**** Data
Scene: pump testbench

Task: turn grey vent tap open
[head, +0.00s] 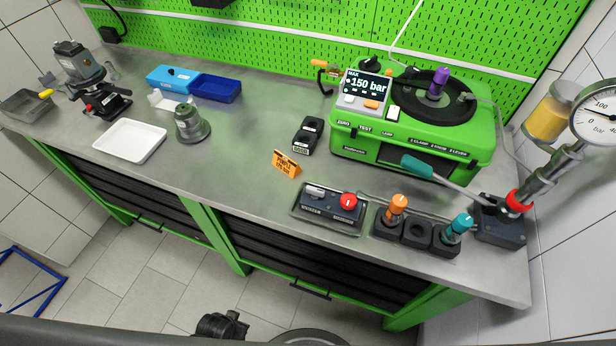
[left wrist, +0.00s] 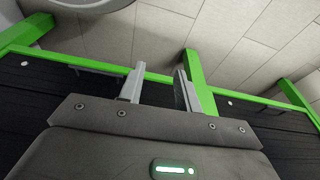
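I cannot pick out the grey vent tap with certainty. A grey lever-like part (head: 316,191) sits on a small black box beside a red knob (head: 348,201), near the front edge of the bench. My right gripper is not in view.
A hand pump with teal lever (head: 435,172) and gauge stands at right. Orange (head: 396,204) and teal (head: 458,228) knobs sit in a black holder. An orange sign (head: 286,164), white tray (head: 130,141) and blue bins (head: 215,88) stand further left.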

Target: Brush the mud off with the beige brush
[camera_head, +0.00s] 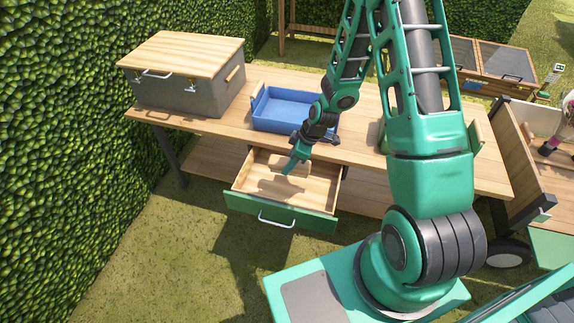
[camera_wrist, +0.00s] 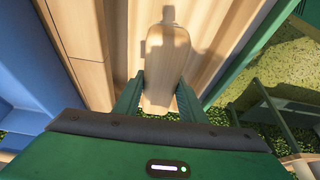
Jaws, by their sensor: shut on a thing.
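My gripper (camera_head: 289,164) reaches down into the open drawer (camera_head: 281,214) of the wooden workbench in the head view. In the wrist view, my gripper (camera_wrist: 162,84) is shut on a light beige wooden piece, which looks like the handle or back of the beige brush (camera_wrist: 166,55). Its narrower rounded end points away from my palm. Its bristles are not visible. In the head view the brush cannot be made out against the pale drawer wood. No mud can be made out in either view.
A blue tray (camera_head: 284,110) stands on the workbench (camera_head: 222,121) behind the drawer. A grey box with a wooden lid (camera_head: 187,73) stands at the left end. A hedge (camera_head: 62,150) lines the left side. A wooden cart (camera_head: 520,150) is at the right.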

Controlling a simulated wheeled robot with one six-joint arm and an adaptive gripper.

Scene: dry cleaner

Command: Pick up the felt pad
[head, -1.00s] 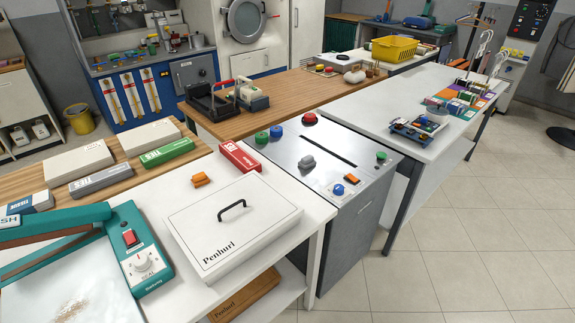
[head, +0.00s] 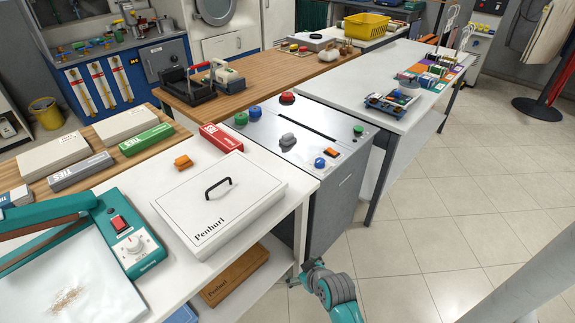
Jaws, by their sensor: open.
********
→ Exercise prompt: Using the data above, set down each line from the line with "Target: Brush the" to the line with "Scene: dry cleaner" exactly, both ends included, and leave the pictures behind. Nothing else belongs.

→ Reply to the exercise:
Target: Brush the mud off with the beige brush
[camera_head, +0.00s] 
[camera_wrist, +0.00s] 
Jaws, by their sensor: shut on a thing.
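My gripper (camera_head: 289,164) reaches down into the open drawer (camera_head: 281,214) of the wooden workbench in the head view. In the wrist view, my gripper (camera_wrist: 162,84) is shut on a light beige wooden piece, which looks like the handle or back of the beige brush (camera_wrist: 166,55). Its narrower rounded end points away from my palm. Its bristles are not visible. In the head view the brush cannot be made out against the pale drawer wood. No mud can be made out in either view.
A blue tray (camera_head: 284,110) stands on the workbench (camera_head: 222,121) behind the drawer. A grey box with a wooden lid (camera_head: 187,73) stands at the left end. A hedge (camera_head: 62,150) lines the left side. A wooden cart (camera_head: 520,150) is at the right.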

Controlling a simulated wheeled robot with one six-joint arm and an adaptive gripper.

Scene: dry cleaner

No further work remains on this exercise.